Real Jade vs Fake: Jadeite, Nephrite, and the Lookalikes

Authenticity & Treatment

One Name, Two Minerals, and a Lot of Imposters

The word jade hides more than it reveals. Here is how to read it.

Few stones cause as much confusion at the counter as jade. The word covers two different minerals, several layers of treatment, and a long list of cheaper stones wearing its name. Sorting them out is mostly a matter of knowing what the labels actually mean.

A circle of polished green jade tumbled stones on a clean white background
The Short Answer

Real jade is one of two minerals: jadeite or nephrite. Anything else sold as jade, including serpentine, aventurine, dyed quartzite, or glass, is a lookalike. Among genuine jade, Type A is untreated, Type B is acid-bleached and resin-filled, and Type C is dyed. Only a gem lab confirms which you actually have.

Start Here

Jade Is Two Minerals, Not One Stone

Jade is a cultural name, not a single mineral. Since 1863, when the French mineralogist Alexis Damour put a chemical test to it, the word has meant either of two unrelated minerals that happen to share a look and a remarkable toughness: Jadeite and Nephrite. Both are genuine jade. Neither is a fake.

Jadeite is a pyroxene, a sodium aluminum silicate. It is the harder, denser, glassier of the two, and the one behind the vivid greens and lavenders that command the highest prices. Most Jadeite comes from a single region of northern Myanmar, with a second important source in Guatemala.

Nephrite is an amphibole, a calcium magnesium iron silicate. It is slightly softer, with a waxy, oily luster, usually in muted greens, creams, and browns. It is also the tougher of the two, because a dense tangle of interlocking fibers resists chipping. Nephrite is mined far more widely, including in British Columbia, Russia, New Zealand, and Wyoming.

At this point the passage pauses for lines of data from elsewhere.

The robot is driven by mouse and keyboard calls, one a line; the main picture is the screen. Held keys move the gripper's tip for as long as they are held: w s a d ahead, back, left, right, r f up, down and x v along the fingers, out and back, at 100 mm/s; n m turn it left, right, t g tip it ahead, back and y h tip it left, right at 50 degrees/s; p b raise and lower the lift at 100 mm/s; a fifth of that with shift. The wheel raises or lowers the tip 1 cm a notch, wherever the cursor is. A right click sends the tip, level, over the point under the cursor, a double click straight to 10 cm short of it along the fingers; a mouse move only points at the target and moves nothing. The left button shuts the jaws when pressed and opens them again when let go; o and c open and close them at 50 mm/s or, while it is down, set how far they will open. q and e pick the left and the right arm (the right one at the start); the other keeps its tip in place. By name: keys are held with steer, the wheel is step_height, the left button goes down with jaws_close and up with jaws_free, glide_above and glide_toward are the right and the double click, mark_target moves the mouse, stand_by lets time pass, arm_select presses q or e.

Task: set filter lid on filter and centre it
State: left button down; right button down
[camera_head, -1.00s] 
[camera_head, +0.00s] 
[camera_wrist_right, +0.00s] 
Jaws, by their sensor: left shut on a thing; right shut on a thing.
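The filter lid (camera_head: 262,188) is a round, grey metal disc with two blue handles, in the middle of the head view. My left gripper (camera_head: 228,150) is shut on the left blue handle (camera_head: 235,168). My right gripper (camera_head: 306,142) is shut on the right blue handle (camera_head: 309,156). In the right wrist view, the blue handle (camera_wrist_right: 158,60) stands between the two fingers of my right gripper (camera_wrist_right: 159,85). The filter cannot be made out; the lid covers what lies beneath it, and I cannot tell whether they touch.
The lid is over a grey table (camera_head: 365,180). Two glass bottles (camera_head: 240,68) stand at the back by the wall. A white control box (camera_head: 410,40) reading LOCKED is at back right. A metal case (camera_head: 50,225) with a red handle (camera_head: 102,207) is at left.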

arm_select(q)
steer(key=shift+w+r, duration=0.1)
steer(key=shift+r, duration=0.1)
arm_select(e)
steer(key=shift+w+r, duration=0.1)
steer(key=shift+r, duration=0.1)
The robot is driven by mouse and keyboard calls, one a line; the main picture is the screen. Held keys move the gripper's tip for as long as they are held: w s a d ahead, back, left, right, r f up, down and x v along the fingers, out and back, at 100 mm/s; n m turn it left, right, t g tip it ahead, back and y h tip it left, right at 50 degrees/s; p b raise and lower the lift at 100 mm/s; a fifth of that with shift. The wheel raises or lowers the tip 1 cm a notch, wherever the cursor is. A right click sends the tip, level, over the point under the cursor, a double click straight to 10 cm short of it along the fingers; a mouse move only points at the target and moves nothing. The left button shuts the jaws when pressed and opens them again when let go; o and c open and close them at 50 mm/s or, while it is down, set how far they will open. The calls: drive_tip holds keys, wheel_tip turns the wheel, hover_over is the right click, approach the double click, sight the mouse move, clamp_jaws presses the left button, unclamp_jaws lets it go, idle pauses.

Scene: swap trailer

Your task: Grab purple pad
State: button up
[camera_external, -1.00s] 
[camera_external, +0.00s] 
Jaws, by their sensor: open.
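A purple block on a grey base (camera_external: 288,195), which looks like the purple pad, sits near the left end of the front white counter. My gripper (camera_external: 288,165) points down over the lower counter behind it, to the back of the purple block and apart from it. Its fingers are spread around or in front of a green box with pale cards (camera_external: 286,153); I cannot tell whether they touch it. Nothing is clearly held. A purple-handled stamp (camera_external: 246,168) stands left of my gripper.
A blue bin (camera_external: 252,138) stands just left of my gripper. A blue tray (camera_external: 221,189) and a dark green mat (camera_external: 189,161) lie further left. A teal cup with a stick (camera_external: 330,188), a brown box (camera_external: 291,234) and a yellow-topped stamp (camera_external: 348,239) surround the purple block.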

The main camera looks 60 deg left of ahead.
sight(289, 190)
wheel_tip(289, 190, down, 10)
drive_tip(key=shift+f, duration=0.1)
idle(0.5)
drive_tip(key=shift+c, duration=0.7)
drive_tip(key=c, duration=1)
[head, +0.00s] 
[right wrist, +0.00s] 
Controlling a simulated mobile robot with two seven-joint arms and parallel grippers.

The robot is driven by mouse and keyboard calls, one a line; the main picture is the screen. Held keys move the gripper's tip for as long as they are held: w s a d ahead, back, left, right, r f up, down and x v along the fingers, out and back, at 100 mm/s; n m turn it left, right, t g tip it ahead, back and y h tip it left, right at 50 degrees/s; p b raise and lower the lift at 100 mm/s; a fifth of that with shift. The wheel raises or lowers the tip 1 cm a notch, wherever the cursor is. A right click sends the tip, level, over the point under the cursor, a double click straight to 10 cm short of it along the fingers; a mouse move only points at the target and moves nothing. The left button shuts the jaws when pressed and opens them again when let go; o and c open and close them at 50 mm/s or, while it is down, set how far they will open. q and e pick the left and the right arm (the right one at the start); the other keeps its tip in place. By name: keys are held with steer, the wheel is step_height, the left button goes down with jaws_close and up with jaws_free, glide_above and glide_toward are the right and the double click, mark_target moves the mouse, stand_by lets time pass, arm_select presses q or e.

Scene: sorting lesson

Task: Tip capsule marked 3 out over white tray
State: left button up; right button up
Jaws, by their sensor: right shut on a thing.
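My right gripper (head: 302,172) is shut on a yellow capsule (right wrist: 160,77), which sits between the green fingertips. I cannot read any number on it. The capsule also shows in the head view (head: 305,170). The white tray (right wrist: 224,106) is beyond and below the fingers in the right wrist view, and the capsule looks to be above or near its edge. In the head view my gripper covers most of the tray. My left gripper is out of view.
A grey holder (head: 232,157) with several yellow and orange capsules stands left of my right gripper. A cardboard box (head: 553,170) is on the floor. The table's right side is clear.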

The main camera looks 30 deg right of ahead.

The name itself is a historical accident. Jade comes from the Spanish piedra de la ijada, the "stone of the side," from a time when it was believed to ease pains of the kidney and flank. Nephrite carries the same old idea through the Greek nephros, meaning kidney.

Jadeite

Pyroxene, the glassier jade

Mineral family
Pyroxene
Composition
Sodium aluminum silicate
Hardness (Mohs)
About 6.5 to 7
Luster
Glassy, almost wet
Toughness
Very tough
Typical colors
Vivid green, lavender, white
Main sources
Myanmar, Guatemala
Usually the pricier
Yes, especially vivid green

Nephrite

Amphibole, the tougher jade

Mineral family
Amphibole
Composition
Calcium magnesium iron silicate
Hardness (Mohs)
About 6 to 6.5
Luster
Waxy, oily
Toughness
Even tougher, from interlocking fibers
Typical colors
Muted green, cream, brown
Main sources
British Columbia, Russia, New Zealand
Usually the pricier
More affordable
The Labels That Matter

Type A, B, and C: What the Letters Actually Mean

Once you are looking at real Jadeite, a second question matters just as much: what was done to it. The trade sorts Jadeite into three treatment categories, A, B, and C. They describe processing, not beauty, and the gap between them is the single biggest driver of value and durability.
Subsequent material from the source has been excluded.